EXERCISE DETAILS
Select every line holding the word "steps" and copy it.

(Stored items)
++++++++

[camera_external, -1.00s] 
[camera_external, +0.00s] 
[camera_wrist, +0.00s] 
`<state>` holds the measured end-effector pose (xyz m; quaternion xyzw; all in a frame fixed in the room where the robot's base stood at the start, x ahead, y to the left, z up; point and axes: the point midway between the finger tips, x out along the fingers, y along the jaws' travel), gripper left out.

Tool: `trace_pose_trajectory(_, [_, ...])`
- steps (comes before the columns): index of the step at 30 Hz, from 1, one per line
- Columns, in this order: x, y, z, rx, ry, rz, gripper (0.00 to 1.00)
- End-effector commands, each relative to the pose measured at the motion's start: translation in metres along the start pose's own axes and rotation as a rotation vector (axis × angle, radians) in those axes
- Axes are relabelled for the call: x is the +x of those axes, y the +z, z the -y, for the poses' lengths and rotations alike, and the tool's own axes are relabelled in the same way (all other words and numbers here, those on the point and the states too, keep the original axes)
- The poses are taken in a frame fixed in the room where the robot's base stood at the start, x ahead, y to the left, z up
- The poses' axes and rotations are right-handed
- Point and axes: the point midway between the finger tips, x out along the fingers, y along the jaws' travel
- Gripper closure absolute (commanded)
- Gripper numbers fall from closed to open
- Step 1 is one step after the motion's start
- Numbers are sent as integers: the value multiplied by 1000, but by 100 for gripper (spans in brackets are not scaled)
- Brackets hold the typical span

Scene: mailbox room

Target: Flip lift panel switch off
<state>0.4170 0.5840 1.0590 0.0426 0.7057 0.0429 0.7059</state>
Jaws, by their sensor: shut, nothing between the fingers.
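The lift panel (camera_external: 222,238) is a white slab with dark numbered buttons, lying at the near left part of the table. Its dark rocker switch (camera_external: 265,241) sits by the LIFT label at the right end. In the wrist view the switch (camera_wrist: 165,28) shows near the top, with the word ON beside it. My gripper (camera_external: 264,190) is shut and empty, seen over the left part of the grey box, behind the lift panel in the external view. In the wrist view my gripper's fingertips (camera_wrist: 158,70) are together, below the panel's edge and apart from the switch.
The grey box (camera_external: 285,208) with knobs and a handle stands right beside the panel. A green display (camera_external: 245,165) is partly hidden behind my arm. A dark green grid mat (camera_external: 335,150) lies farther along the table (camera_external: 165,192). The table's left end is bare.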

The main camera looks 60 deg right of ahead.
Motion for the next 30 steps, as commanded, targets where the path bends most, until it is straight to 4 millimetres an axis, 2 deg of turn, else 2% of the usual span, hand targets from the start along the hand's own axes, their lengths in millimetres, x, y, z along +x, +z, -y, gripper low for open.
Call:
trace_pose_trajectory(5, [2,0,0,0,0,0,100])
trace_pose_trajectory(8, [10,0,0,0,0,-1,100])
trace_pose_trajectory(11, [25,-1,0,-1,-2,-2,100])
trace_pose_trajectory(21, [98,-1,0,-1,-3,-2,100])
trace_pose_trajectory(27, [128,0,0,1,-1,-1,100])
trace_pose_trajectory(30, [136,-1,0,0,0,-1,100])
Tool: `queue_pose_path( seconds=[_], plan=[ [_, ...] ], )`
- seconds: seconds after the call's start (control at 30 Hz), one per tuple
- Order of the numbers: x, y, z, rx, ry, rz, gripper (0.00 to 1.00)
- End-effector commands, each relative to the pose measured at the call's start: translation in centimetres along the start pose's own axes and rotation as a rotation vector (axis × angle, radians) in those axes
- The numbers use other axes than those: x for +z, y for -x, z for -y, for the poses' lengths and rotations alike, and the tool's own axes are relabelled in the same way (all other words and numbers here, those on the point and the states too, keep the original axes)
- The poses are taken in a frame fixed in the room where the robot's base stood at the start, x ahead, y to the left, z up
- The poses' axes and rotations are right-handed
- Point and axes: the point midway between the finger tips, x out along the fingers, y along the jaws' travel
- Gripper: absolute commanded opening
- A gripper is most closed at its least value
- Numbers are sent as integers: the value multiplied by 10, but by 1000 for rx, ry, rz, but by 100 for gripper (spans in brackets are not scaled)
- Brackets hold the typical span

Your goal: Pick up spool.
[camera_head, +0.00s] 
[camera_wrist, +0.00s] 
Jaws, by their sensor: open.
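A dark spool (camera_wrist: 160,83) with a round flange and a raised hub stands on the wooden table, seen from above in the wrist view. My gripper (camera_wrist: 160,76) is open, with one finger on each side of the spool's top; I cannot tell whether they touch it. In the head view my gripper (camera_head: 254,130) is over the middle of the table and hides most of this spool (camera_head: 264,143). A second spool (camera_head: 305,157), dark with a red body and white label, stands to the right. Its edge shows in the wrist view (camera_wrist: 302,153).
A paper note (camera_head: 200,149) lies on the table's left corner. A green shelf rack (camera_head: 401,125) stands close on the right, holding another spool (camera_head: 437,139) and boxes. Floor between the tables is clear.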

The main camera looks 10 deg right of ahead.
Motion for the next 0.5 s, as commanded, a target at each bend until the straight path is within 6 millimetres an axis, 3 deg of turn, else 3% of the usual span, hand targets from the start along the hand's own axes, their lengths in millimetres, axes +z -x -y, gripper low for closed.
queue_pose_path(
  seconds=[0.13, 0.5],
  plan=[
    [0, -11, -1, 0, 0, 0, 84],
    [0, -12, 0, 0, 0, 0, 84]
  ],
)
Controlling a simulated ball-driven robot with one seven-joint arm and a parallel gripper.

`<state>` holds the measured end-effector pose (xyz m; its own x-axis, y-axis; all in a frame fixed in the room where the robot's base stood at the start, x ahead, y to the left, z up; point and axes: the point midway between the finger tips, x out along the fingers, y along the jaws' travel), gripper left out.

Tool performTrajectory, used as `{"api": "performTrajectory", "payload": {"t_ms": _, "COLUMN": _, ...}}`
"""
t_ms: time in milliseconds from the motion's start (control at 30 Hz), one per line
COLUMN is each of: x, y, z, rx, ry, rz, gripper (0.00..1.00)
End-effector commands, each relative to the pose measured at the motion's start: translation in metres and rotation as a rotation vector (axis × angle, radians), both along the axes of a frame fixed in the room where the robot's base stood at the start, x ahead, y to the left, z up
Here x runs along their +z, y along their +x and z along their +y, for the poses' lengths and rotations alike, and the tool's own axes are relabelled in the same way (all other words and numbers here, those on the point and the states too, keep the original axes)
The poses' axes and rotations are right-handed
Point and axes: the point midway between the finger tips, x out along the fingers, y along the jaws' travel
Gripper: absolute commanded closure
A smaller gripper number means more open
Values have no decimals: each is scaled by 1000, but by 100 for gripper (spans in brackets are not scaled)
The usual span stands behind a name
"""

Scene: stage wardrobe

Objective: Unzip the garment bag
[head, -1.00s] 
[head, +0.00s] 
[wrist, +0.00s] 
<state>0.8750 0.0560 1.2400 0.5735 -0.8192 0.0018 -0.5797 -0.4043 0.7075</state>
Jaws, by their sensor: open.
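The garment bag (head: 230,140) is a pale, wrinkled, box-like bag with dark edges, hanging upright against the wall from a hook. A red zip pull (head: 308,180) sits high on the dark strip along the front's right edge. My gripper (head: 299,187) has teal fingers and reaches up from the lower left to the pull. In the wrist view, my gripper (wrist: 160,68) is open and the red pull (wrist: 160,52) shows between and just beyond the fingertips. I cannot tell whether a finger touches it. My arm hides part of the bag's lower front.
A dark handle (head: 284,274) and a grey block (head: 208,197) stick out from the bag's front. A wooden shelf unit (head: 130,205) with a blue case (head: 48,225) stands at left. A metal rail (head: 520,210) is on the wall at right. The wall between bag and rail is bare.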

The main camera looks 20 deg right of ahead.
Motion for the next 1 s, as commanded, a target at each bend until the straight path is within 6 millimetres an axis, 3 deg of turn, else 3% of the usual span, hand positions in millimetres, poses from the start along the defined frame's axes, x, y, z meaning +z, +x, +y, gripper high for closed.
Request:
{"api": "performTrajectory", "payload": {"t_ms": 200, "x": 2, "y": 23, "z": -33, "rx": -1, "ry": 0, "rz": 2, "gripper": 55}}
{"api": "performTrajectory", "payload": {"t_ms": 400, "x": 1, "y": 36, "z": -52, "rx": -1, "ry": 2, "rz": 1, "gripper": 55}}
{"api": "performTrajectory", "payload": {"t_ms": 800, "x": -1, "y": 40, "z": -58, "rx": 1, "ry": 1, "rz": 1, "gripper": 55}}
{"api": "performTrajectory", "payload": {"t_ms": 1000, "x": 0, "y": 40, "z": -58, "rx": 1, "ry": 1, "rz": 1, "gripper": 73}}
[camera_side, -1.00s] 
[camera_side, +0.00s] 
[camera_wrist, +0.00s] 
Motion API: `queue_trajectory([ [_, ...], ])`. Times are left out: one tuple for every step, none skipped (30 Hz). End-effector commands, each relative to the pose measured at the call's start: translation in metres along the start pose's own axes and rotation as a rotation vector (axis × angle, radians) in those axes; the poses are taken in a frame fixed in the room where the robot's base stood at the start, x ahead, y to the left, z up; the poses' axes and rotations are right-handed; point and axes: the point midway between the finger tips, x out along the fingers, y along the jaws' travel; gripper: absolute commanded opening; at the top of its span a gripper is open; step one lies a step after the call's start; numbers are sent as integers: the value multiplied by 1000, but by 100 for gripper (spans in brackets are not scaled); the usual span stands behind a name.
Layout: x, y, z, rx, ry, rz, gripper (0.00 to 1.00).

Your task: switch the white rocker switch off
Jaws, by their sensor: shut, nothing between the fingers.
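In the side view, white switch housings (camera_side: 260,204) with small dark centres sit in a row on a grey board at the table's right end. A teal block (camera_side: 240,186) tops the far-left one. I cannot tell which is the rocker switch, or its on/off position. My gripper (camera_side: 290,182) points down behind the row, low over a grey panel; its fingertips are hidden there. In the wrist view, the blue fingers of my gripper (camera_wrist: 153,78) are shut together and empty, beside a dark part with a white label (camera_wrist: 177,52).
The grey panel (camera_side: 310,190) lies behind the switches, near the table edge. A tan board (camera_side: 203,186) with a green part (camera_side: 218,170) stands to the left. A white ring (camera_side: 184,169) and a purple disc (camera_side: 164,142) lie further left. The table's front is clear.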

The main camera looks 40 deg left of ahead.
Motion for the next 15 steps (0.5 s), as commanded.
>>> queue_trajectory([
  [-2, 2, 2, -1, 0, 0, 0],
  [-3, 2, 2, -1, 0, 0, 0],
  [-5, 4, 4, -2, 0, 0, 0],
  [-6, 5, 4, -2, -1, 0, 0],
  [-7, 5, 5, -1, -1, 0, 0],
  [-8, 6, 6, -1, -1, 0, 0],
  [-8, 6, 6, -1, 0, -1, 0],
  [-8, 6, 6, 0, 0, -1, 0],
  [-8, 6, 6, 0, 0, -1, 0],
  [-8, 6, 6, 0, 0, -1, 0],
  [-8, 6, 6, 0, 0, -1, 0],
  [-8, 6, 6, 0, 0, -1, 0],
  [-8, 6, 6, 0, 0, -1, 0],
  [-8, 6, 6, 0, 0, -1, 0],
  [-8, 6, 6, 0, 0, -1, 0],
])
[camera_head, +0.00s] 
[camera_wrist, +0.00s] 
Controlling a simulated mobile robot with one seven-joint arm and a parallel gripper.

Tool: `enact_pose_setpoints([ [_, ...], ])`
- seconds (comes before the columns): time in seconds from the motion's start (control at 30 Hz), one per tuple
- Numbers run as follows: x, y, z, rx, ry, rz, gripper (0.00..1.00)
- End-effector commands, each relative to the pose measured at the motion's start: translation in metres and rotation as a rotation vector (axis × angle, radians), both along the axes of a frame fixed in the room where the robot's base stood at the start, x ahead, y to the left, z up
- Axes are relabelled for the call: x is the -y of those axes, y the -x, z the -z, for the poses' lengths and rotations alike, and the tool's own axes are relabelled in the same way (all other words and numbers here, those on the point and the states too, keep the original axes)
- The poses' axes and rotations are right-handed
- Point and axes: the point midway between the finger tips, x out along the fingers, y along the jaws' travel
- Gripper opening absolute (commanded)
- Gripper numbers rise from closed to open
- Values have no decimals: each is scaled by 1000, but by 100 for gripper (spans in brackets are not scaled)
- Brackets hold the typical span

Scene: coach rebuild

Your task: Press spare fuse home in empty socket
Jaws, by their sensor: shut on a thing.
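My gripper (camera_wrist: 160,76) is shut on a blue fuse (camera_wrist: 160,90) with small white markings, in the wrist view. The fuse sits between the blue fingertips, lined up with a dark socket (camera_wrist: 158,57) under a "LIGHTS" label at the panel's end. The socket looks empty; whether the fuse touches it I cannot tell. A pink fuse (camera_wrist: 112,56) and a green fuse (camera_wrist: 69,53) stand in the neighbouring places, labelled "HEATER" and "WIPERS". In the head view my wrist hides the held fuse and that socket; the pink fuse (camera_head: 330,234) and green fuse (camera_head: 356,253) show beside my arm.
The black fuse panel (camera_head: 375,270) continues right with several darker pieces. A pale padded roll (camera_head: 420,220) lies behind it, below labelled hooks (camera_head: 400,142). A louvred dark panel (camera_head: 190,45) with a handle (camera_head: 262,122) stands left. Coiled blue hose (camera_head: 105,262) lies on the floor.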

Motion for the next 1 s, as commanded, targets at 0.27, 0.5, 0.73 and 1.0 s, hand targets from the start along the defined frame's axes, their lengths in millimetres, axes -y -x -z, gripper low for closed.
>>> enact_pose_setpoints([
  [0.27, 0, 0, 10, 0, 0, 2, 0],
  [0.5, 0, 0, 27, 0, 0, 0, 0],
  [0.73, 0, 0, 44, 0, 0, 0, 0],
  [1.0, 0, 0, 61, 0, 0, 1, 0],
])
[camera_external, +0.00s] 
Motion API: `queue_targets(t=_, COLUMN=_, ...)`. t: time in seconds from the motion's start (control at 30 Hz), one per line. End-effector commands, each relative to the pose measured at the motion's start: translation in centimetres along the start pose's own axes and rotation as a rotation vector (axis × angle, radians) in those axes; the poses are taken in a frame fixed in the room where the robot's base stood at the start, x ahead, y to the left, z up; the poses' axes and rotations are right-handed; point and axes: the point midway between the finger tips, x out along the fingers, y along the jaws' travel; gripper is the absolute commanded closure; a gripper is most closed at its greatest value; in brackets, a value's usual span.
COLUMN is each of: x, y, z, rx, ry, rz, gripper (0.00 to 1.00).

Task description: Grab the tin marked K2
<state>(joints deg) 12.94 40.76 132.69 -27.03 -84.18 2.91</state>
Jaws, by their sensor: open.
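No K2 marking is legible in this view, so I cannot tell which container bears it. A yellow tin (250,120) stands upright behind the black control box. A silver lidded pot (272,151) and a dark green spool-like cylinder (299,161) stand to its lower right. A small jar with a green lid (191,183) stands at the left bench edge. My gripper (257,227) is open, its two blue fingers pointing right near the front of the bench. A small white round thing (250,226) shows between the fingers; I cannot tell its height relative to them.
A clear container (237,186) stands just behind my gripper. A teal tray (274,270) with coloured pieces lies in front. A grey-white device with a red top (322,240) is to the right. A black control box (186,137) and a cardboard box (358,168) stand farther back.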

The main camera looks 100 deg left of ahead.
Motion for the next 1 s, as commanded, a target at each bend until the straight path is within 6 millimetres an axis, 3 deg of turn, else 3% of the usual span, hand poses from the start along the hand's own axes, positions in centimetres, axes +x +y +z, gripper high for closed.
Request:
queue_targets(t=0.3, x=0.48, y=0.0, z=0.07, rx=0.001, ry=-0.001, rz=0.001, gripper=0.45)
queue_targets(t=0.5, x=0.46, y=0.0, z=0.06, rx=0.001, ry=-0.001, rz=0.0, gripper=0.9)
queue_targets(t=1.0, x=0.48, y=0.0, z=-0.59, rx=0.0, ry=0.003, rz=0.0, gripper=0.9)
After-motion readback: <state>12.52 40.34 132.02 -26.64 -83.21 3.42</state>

++++++++

THE SOLUTION
- steps (comes before the columns): index of the step at 30 Hz, from 1, one per line
Motion for the next 30 steps, as commanded, targets where the path bends most, until it is straight to 4 millimetres an axis, 2 deg of turn, else 2% of the usual span, hand targets from the start along the hand's own axes, their lengths in millimetres, x, y, z along +x, +z, -y, gripper low for open.
Motion for the next 15 steps (0.5 s), as commanded.

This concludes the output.